Investments in infrastructure should be made regardless of whether or not an area is undergoing gentrification, however, argues Fred Burrill of P.O.P.I.R. – Comité Logement, an association of tenants in Montreal’s Sud-Ouest borough, which includes gentrifying areas such as St-Henri.
“I think that the argument that people make for gentrification is that it brings with it a certain emphasis on green space and a building-up of the neighbourhood in terms of infrastructure, but those are things that should be done anyway,” he said.
“I think it’s important to break the link between gentrification and positive public investment.”
According to P.O.P.I.R. – Comité Logement, the solution to the problems caused by gentrification lies in building more social housing.
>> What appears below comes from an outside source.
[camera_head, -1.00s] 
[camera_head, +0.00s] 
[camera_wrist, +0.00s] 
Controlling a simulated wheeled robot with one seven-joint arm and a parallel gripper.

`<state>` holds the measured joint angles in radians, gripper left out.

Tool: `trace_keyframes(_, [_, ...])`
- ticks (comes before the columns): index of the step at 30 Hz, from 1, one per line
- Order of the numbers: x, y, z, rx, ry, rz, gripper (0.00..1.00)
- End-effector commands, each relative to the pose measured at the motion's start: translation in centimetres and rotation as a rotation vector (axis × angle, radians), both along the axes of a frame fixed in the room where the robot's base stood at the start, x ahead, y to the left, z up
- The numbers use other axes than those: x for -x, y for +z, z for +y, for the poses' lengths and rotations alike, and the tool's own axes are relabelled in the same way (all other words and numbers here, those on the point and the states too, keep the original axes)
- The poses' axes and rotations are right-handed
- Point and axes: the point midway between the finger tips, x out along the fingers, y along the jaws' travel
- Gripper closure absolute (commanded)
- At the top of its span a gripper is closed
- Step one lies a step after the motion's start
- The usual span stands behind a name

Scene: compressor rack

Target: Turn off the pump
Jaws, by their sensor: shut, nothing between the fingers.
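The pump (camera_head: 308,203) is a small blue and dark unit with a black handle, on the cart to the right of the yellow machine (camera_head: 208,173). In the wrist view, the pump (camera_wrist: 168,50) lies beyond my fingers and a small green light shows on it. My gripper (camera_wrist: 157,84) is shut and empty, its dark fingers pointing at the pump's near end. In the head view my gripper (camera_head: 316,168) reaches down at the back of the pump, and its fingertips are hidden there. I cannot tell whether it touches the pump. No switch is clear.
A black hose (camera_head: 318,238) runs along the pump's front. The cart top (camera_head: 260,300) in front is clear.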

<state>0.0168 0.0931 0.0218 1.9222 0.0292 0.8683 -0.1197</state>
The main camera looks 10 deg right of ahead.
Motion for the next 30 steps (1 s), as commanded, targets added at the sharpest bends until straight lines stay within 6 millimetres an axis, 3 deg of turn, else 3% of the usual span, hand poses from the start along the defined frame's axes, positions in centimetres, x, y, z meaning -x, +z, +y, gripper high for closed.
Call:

“We think that, in fact, the private market can’t solve the housing crisis, can’t meet the needs of the vast majority of low-income people who need housing, and that the only thing that can do that is the widespread construction of subsidized social housing,” said Burrill.
But for Annick Germain, a professor and researcher in the field of urban sociology at the Institut national de la recherche scientifique, the contemporary debate on gentrification and research into the topic largely misses the mark.
She said the term “gentrification” and its French-language equivalent “embourgeoisement” have been co-opted by individuals involved in an ideological debate and are no longer useful as a subject of academic analysis.
“These are notions that help groups make demands, and I find that it’s no longer a concept that is as useful as it used to be for doing research,” she said. “We put under the terms ‘gentrification’ and ‘embourgeoisement’ a ton of phenomena that are very different.”
Historically, she says, a lot of working-class people were indeed displaced by gentrification as other social classes moved into their neighbourhoods and property values rose.
“But today, things are more complicated and it’s reductionist to classify everything that’s going on in formerly working-class neighbourhoods under the term ‘gentrification,’” she continued.